While 40 buildings were lost, officials said more than 50 in the fire's path were spared, apparently because they were protected by outdoor sprinkler systems owners installed after by the 1999 "blow-down" killed millions of trees in the area and increased fire danger for years to come.

Since then, the U.S. Forest Service and local agencies have done prescribed burns, logged areas along the Gunflint Trail and took other steps to protect trail residents from a fire. Those efforts were credited with helping prevent both the Alpine Lake fire in 2005 and the Cavity Lake fire in 2006 from reaching the trail.

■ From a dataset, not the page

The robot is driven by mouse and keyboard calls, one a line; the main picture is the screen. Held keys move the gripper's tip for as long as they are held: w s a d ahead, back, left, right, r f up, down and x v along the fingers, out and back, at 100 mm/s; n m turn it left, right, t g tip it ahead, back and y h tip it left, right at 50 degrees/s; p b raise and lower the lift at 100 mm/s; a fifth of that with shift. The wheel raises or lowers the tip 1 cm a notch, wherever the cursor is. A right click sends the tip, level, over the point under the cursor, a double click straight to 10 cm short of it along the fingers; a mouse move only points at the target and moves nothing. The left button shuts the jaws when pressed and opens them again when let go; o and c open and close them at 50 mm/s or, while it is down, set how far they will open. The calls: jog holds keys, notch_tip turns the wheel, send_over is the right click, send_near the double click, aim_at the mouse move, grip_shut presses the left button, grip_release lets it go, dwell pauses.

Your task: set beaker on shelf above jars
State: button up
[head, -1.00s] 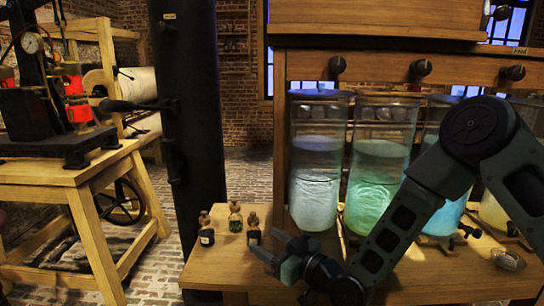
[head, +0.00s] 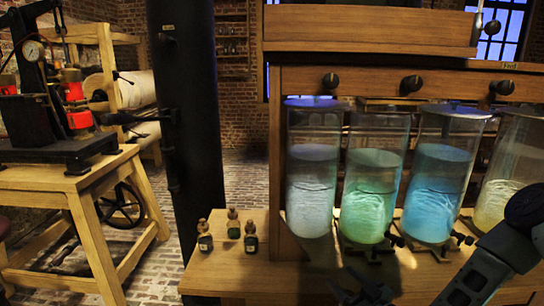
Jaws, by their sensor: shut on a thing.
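A row of tall glass jars stands on the wooden bench (head: 225,277): a clear-white one (head: 312,195), a green one (head: 370,195), a blue one (head: 437,190) and a yellow one (head: 500,185) cut by the right edge. A wooden shelf (head: 400,57) runs above the jars. My gripper (head: 362,288) is low in the picture, dark and partly cut off by the bottom edge, in front of the green jar. It is shut on something that I cannot make out. I cannot pick out the beaker in this view.
Three small corked bottles (head: 233,224) stand at the bench's left end. Black knobs (head: 411,84) stick out of the beam below the shelf. A wooden box front (head: 365,28) rises above the shelf. A black column (head: 187,120) and a wooden press stand (head: 85,200) are at left.

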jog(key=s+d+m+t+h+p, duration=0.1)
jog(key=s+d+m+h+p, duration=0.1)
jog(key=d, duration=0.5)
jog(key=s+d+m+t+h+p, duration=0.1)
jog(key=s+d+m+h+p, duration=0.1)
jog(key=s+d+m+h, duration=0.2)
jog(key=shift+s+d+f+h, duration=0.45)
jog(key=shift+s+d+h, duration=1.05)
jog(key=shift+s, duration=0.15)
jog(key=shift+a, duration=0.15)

But officials said the Ham Lake fire, aided by a kind of perfect storm of conditions conducive to fire growth, defied normal fire behavior in that region, moving northwest at one point instead of northeast, changing directions several times and moving faster than anyone expected. It tore through the trail's populated areas and crossed into Canada before settling down Monday, which brought higher humidity and calmer winds.

"In 27 years on fires all over the place ... this is probably some of the worst fire behavior I've seen," said Mike Aultman, deputy incident commander, who is second-in-command in fighting the fire. "Normally we have good humidity cover this time of year. The fires will settle down at night. This one continued to burn."

Waiting for news in town

Despite Monday's break from the weather, which included rain measuring less than one-tenth of an inch, drier weather was forecast to return today and continue the rest of the week. Officials said Canada, which already has assisted with water-bombing planes, promised to continue to devote resources to the fire on its side of the border.

Property owners from the end of the Gunflint milled anxiously about the fire command center at Gunflint Lodge and later at a briefing at the Cook County Courthouse in Grand Marais.

For John Maloney, of Inver Grove Heights, owner of a cabin on Seagull Lake, the news was good -- a deputy told him his sprinkler system had done its job as the fire raced through, and the 20-year-old cabin was still standing. Maloney said he was thankful that a neighbor -- one of those who refused to leave -- had started his propane-powered sprinkler pump for him, and did the same for other neighbors.

Also saved by the sprinklers, which are designed to cover the area around structures with two inches of water in 24 hours, was a guest cabin built in 1932. "It would have broke my heart to see that go to ashes," Maloney said.

Dave and Cathi Williams got bad news Monday. Their Seagull Outpost Lodge, which they started building in 1987 and which slept 20, apparently was lost. The lodge on the Gunflint Trial was not adjacent to a lake or river and did not have a sprinkler system, Dave Williams said. He said it was insured, but not to its full value.

"This was our retirement," he said. "Our assets just go burned."

Cathi Williams said their children are taking it hard. "They helped build it," she said.